Work on WA’s latest $1 billion lithium plant will start within days as US resources giant Albemarle begins building a major processing facility outside Bunbury, creating hundreds of jobs in the South West.
Albemarle told the US stock exchange last night it has begun earthworks at its lithium hydroxide plant at Kemerton, 17km north-east of Bunbury, after the Federal Government ticked off on the plant’s final approvals.
The State Government gave the project the green light in November but Albemarle needed a final environmental sign-off from the Federal authorities before work could begin.
The plant will eventually turn lithium concentrate from the Greenbushes mine, itself undergoing a $1 billion expansion, into 100,000 tonnes a year of high-quality lithium hydroxide for use in the booming global battery market, increasing its value as much as twenty-fold.
Battery grade lithium hydroxide was selling for more than $20,000 a tonne last month.
About 500 new workers will be hired to build the plant and Albemarle has said the facility would need as many as 500 permanent employees when it reaches full capacity about 2021.
Albemarle president Eric Norris said the start of work at Kemerton was an important step for the company, which has now committed more than $3 billion into WA, including December’s decision to spend $1.6 billion to acquire half of Mineral Resources’ Wodgina lithium project in the Pilbara.
“Achieving this milestone underscores our commitment and confidence in developing lithium hydroxide operations in Western Australia,” he said.
Federal Trade and Investment Minister Simon Birmingham said the start of work was a major win for the State.

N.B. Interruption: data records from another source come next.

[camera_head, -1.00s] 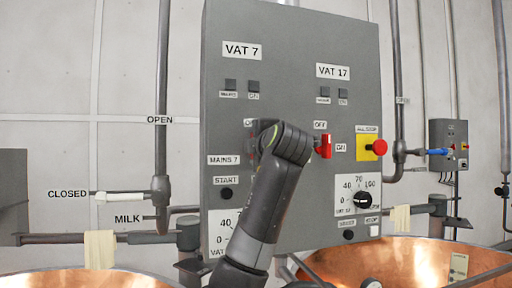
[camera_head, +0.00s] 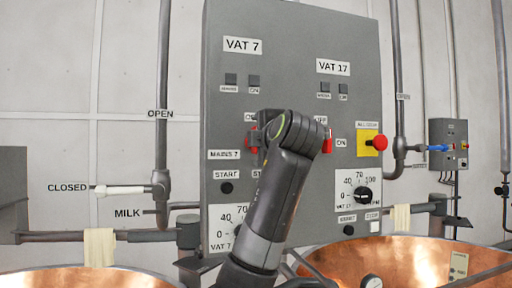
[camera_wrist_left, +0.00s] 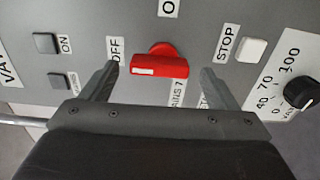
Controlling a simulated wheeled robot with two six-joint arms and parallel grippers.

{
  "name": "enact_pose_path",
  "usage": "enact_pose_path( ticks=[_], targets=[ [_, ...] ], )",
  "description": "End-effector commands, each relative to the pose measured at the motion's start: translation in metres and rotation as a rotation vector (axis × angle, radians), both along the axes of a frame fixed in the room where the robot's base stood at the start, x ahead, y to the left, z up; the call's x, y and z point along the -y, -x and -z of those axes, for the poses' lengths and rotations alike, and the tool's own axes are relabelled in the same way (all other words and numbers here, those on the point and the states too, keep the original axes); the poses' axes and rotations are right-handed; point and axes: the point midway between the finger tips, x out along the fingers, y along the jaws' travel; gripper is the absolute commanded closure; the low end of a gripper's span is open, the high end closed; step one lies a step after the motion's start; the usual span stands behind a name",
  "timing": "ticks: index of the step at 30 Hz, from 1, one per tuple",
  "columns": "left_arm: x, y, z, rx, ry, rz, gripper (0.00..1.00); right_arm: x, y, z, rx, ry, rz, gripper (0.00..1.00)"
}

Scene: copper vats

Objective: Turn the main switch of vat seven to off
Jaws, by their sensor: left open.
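The red main switch handle of vat seven (camera_wrist_left: 159,66) shows in the left wrist view, beside a MAINS 7 label (camera_wrist_left: 177,94). It lies crosswise between my two fingers, with gaps on both sides. Its white-marked end faces the OFF label (camera_wrist_left: 114,49); a partly cut-off label starting with O (camera_wrist_left: 169,8) is at the top edge. My left gripper (camera_wrist_left: 158,72) is open around the handle. In the head view, my left arm hides most of this switch; a red edge (camera_head: 251,139) shows beside it. My right gripper is not in view.
The grey panel (camera_head: 226,105) also carries vat 17's red switch (camera_head: 327,142), a red all-stop button (camera_head: 380,143) on yellow, and a black dial (camera_head: 362,195). Copper vats (camera_head: 405,262) stand below. A pipe with a white valve handle (camera_head: 125,190) runs on the left.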

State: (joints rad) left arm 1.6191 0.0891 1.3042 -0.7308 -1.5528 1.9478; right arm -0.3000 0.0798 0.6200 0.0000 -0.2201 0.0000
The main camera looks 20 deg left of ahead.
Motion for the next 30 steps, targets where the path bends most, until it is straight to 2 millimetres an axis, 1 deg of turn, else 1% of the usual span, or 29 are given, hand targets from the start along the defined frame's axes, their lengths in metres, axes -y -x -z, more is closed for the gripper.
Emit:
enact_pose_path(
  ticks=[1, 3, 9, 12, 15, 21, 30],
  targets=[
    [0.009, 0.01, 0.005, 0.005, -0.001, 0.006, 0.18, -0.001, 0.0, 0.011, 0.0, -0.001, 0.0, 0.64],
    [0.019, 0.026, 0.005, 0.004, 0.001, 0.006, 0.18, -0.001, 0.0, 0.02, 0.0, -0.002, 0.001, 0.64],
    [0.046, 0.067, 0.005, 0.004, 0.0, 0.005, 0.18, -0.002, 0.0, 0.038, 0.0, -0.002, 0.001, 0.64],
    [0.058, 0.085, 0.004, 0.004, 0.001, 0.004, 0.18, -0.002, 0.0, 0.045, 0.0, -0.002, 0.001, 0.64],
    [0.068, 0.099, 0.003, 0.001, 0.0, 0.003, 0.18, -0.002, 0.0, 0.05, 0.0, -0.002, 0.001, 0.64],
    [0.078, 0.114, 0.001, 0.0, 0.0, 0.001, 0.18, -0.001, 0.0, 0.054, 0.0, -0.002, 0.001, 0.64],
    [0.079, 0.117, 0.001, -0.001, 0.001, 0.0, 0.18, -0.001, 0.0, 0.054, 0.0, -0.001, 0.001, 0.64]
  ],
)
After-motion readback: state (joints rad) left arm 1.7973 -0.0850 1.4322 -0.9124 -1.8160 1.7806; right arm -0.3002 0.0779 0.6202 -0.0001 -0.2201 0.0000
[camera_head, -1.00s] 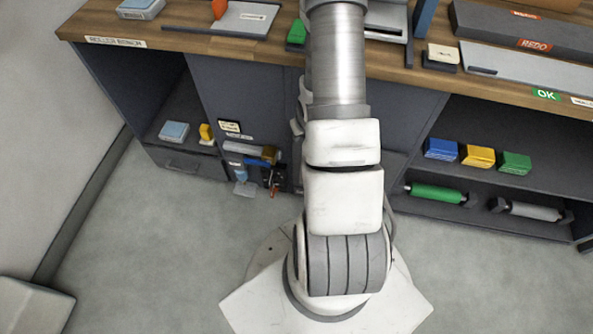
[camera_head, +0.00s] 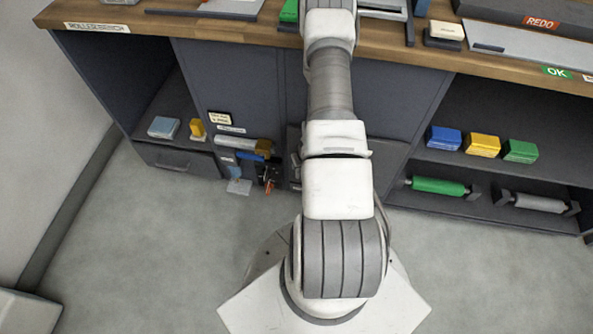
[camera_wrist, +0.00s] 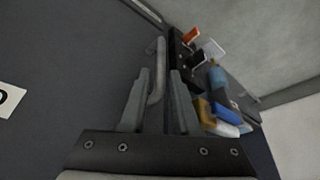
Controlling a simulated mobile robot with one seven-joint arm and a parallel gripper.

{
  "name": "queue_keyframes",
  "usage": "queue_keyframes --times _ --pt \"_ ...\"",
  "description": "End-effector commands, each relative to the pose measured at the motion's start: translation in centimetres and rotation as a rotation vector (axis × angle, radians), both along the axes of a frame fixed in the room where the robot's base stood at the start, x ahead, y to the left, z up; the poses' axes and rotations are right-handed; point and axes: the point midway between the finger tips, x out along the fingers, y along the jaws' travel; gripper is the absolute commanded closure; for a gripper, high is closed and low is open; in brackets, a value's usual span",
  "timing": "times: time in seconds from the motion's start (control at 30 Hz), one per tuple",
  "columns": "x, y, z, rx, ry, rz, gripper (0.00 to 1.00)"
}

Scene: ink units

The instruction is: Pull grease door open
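The dark grey door panel (camera_head: 398,95) is behind my arm in the head view and looks shut. It fills the left of the wrist view (camera_wrist: 75,65). A grey bar handle (camera_wrist: 156,75) stands off the panel near its edge. My gripper (camera_wrist: 160,73) is open, with its two fingers apart and the handle's near end between them in the picture. I cannot tell whether either finger touches the bar. In the head view my arm hides the gripper. Only part of a white label (camera_wrist: 8,98) shows, so I cannot read the door's name.
Hanging tools and a roller (camera_head: 242,146) are close beside the handle, near the gripper's right finger in the wrist view. A wooden worktop (camera_head: 230,30) overhangs the doors. Open shelves (camera_head: 480,180) hold blocks and rollers at right. The floor in front is clear.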

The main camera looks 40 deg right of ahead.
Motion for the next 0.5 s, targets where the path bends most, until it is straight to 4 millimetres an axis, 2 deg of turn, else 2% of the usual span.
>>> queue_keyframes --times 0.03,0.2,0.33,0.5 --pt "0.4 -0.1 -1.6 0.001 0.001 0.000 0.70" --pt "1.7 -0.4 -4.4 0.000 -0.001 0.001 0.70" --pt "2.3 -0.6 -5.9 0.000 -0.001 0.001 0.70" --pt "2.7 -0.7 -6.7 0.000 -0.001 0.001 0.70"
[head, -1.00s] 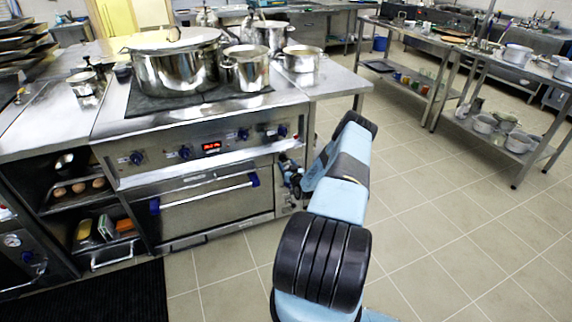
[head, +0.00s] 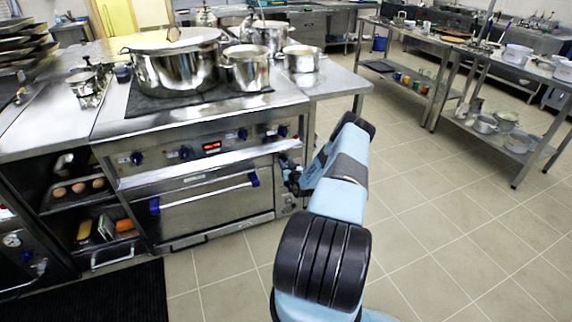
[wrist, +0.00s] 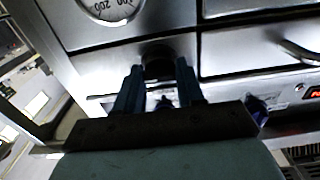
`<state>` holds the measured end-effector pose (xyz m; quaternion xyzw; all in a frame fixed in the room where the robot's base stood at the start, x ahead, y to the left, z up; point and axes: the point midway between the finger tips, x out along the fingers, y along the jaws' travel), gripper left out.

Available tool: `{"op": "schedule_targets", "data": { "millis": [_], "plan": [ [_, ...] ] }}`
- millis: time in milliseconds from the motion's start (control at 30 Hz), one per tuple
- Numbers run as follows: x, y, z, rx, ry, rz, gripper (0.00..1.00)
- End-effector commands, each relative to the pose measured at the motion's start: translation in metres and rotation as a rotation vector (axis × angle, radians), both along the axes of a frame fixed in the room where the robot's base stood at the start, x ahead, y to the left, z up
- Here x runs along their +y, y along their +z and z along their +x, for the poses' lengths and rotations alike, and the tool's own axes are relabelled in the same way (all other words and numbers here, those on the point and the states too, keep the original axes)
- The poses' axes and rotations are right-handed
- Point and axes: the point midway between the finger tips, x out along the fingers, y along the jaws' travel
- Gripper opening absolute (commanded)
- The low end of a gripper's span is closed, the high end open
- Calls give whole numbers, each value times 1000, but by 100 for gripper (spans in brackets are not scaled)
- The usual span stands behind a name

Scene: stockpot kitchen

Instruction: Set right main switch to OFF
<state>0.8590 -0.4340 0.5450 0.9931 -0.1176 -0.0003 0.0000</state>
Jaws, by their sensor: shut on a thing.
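My gripper (wrist: 159,70) shows in the wrist view with its two dark blue fingers on either side of a round dark knob (wrist: 157,61). The fingers are shut on this knob, which sits on the steel front panel; I take it to be the main switch. Its pointer and any OFF mark cannot be read. In the head view my gripper (head: 290,174) is at the right end of the stove front, beside the oven door. The arm and gripper hide the switch there.
The stove (head: 205,150) has several blue-black knobs and a red display (head: 211,146). The oven handle (head: 205,191) is close left of my gripper. A large stockpot (head: 175,70) stands on top. A round gauge (wrist: 112,6) is near the knob.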

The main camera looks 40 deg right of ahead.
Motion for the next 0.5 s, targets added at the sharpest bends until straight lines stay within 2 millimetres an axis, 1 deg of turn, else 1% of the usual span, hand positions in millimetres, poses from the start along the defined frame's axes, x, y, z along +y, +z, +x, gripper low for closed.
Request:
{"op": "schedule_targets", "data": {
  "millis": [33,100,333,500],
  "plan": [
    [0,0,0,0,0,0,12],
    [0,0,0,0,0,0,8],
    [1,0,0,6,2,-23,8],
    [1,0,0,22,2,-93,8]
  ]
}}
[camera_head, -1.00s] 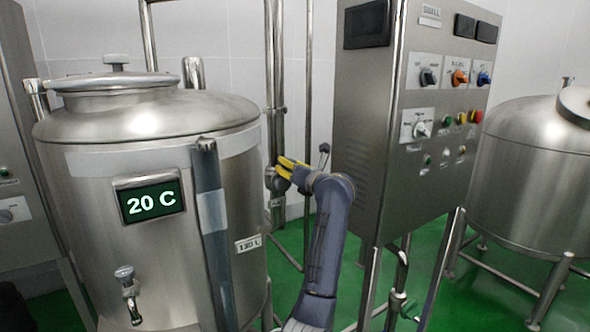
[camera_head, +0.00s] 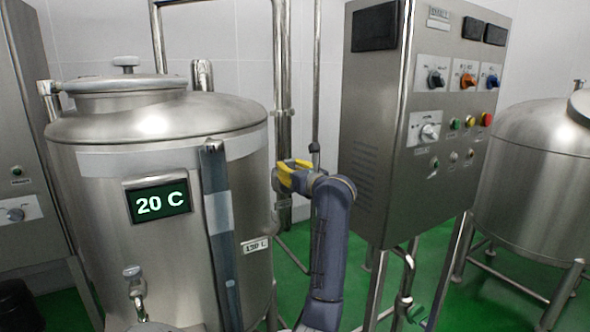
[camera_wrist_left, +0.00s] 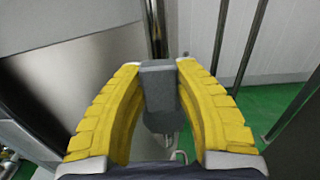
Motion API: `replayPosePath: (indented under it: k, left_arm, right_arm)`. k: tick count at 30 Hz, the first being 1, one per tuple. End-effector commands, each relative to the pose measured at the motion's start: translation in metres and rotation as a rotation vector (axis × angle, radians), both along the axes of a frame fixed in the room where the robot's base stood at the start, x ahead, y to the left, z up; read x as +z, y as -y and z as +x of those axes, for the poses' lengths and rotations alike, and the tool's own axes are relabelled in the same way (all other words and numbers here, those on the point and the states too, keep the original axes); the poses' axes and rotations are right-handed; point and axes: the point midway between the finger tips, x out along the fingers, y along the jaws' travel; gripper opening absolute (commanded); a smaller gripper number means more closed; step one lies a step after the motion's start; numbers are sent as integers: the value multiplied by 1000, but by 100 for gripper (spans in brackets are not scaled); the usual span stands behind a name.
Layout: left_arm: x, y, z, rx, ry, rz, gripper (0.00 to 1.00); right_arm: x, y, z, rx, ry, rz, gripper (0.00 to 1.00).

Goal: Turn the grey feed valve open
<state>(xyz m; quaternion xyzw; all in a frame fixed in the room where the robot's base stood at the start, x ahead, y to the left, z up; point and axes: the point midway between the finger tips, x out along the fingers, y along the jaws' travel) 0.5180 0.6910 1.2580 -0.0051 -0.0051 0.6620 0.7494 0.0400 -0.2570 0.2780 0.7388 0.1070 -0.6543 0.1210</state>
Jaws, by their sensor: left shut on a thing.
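The grey feed valve's handle shows in the left wrist view as a dark grey block (camera_wrist_left: 158,76) between two yellow fingers. My left gripper (camera_head: 289,171) is shut on this handle; its fingertips (camera_wrist_left: 158,66) press on both sides. In the head view the gripper reaches beside the steel pipe, between the tank and the control cabinet. The handle is mostly hidden there behind the fingers. A short dark post stands up above the gripper; I cannot tell whether it belongs to the valve. My right gripper is not in view.
A steel tank (camera_head: 95,235) with a 20 C display (camera_head: 160,204) stands close on the left. The control cabinet (camera_head: 385,175) stands close on the right. Vertical pipes (camera_head: 282,60) rise behind the gripper. Another tank (camera_head: 535,185) is at the far right.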

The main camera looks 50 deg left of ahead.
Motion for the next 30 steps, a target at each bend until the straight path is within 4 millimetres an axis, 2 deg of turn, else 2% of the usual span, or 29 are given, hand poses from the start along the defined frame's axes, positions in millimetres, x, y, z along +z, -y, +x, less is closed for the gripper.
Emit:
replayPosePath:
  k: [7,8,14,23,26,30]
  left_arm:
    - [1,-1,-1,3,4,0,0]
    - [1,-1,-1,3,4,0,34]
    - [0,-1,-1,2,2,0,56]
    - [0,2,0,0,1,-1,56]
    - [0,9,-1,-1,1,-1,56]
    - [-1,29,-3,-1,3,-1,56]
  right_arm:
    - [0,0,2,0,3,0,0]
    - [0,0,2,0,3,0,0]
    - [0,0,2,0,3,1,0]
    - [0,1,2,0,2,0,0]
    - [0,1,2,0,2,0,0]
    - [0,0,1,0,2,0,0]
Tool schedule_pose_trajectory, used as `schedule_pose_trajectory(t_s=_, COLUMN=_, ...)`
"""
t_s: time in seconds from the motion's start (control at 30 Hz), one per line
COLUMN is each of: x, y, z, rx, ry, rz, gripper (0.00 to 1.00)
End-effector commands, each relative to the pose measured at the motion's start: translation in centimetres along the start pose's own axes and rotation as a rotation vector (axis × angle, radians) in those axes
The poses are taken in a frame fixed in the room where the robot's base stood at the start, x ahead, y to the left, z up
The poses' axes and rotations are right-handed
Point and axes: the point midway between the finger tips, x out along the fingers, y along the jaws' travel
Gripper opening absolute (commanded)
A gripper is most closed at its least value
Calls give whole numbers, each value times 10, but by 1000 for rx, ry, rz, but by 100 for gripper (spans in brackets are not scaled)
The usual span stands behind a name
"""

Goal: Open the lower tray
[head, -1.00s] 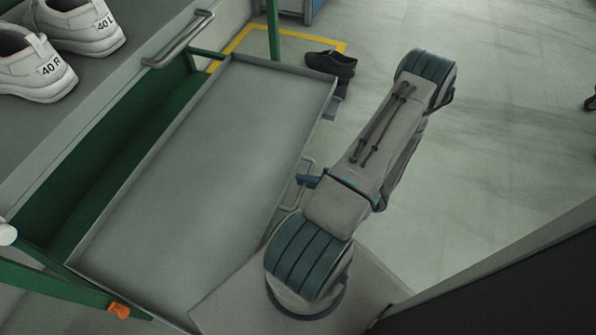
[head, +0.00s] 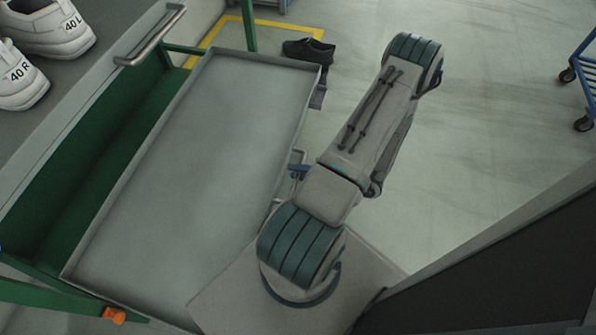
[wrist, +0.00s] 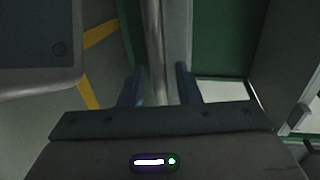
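The lower tray (head: 205,150) is a wide, empty grey tray, drawn out of its green frame in the head view. Its metal handle (head: 299,156) is on the right side, partly hidden by my arm. My gripper (head: 297,171) is small at that handle in the head view. In the wrist view my gripper (wrist: 159,82) has one finger on each side of the upright metal handle bar (wrist: 155,40). The fingers look closed around the bar; the contact itself is hard to see.
A grey upper shelf (head: 95,90) with white shoes (head: 45,25) and a bar handle (head: 150,38) is on the left. A blue cart (head: 588,75) stands far right. Floor between is clear.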

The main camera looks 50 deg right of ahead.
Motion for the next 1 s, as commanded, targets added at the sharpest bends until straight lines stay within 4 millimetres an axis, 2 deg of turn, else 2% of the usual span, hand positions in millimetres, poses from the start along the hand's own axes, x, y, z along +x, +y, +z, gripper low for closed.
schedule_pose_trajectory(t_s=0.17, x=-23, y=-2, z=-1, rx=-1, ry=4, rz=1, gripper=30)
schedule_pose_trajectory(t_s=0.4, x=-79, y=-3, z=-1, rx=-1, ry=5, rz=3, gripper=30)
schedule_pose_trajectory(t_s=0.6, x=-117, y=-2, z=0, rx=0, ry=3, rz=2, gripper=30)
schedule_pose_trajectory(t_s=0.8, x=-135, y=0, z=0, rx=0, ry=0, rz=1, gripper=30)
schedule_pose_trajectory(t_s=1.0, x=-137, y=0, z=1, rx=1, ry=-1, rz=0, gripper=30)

“We’re the world’s largest lithium producer and there is significant potential to grow investment in infrastructure at various stages within the value chain such as lithium processing,” he said.
“This is a welcome investment and vote of confidence in our local industry.”
Meanwhile in the State’s north, Perth mining company Pilbara Minerals says it has received $US75 million in funding from two key Chinese customers to help expand its lithium ore mine at Pilgangoora, 120km from Port Hedland, to produce five metric tons per year, up from two metric tones.
The expansion, to be completed by March 2020, puts the company “firmly on track to become one of the world's major global lithium raw material producers,” Pilbara Minerals managing director and CEO Ken Brinsden said.
“The quality of the products we are producing, the sheer scale of the resource and the speed at which production is ramping up means that Pilgangoora is rapidly being recognised as one of the most important new lithium raw materials projects globally.”
Pilbara said it had received funding commitments of $US25 million from Great Wall Motor Company and $US50 million from Jiangxi Ganfeng Lithium Co.
That money, as well as a proposed $US50 million Nordic bond and existing cash, will be used to fund the $A231 million expansion of the Pilgangoora mine, which first began producing spodumene concentrate in October.